He is said to have been a subject of a mulk (Arabic: مُلك, kingdom) named after its founder, ‘Ad, a fourth-generation descendant of Noah (his father being Uz, the son of Aram, who was the son of Shem, who, in turn, was a son of Noah):
The ʿĀd people, with their prophet Hud, are mentioned in many places. See especially Quran 26:123–140 (Yusuf Ali), and Quran 46:21–26 (Yusuf Ali). Their eponymous ancestor ‘Ad was fourth in generation from Noah, having been a son of 'Aus, the son of Aram, the son of Sam, the son of Noah. They occupied a large tract of country in Southern Arabia, extending from Umman at the mouth of the Persian Gulf to Hadhramaut and Yemen at the southern end of the Red Sea. The people were tall in stature and were great builders. Probably the long, winding tracts of sands (ahqaf) in their dominions (46:21) were irrigated with canals. They forsook the true God, and oppressed their people. A three years famine visited them, but yet they took no warning. At length a terrible blast of wind destroyed them and their land, but a remnant, known as the second ʿĀd or the Thamud (see below) were saved, and afterwards suffered a similar fate for their sins. The tomb of the Prophet Hud (qabr Nabi Hud) is still traditionally shown in Hadhramaut, latitude 16 N, and longitude 491⁄2 E, about 90 miles north of Mukalla. There are ruins and inscriptions in the neighborhood.
The Quran gives the location of ʿĀd as being Al-Aḥqāf (Arabic: الأَحقَاف, "The Sandy Plains", or "the Wind-curved Sand-hills"). It is believed to have been in South Arabia, possibly in eastern Yemen and/or western Oman. In November 1991, a settlement was discovered and hypothesized for Ubar, which is thought to be mentioned in the Qur'an as Iram dhāṫ al-‘Imād (Arabic: إِرَم ذَات العِمَاد, Iram of the Pillars; an alternative translation is Iram of the tentpoles), and may have been the capital of ʿĀd. One of the members of the original expedition, archeologist Juris Zarins, however, later concluded that the discovery did not represent a city called Ubar. In a 1996 interview on the subject he said:
If you look at the classical texts and the Arab historical sources, Ubar refers to a region and a group of people, not to a specific town. People always overlook that. It's very clear on Ptolemy's second century map of the area. It says in big letters "Iobaritae". And in his text that accompanied the maps, he's very clear about that. It was only the late medieval version of One Thousand and One Nights, in the fourteenth or fifteenth century, that romanticised Ubar and turned it into a city, rather than a region or a people."
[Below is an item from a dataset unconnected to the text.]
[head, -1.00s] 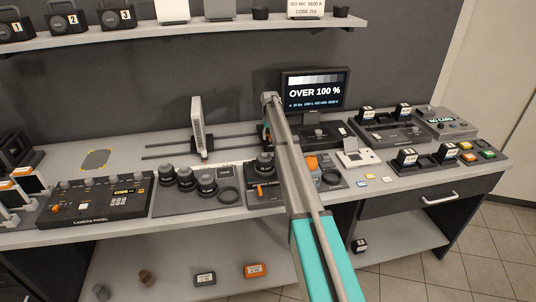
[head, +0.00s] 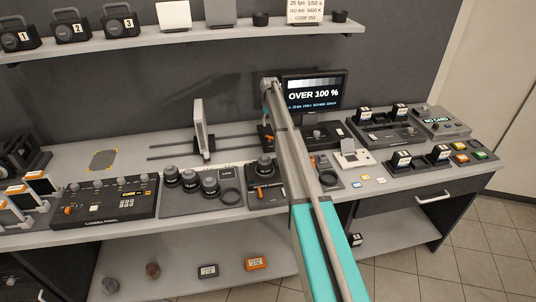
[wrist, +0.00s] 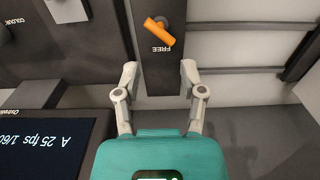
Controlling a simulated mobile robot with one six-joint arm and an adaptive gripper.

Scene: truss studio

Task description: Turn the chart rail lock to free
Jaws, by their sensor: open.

The Moroccan mystic Abdulaziz ad-Dabbagh gives detailed information about Hud: According to him, 53:50 (Shakir) alludes to the fact that Hud was sent to the second ‘Ad tribe, which lived after Noah. The first 'Ad tribe had a messenger named Huwayd, whose message was to be revived by Hud, and the tribe was destroyed with stones and fire by God. Hud was Eber's son (see Eber#In_Islam for his genealogy) and Iram was the name of one of the tribes of 'Ad, specifically the one Hud was sent to (see Iram of the Pillars#Iram_in_the_Quran).
Narrative in the Quran
This is a brief summary of Hud's narrative, with emphasis on two particular verses:
The people of ʿĀd were extremely powerful and wealthy and they built countless buildings and monuments to show their power. However, the ʿĀd people's wealth ultimately proved to be their failure, as they became arrogant and forsook God and began to adopt idols for worship, including three idols named Samd, Samud and Hara. Hud, even in childhood, remained consistent in prayer to God. It is related through exegesis that Hud's mother, a pious woman who had seen great visions at her son's birth, was the only person who encouraged Hud in his worship. Thus, the Lord raised up Hud as a prophet for the ʿĀd people.
When Hud started preaching and invited them to the worship of only the true God and when he told them to repent for their past sins and ask for mercy and forgiveness, the ʿĀd people began to revile him and wickedly began to mock God's message. Hud's story epitomizes the prophetic cycle common to the early prophets mentioned in the Quran: the prophet is sent to his people to tell them to worship God only and tells them to acknowledge that it is God who is the provider of their blessings The Quran states:
We sent to the people of 'Ad their brother Hud, who said: "O my people, worship God; you have no other god but He. (As for the idols,) you are only inventing lies.
O my people, I ask no recompense of you for it: My reward is with Him who created me. Will you not, therefore, understand?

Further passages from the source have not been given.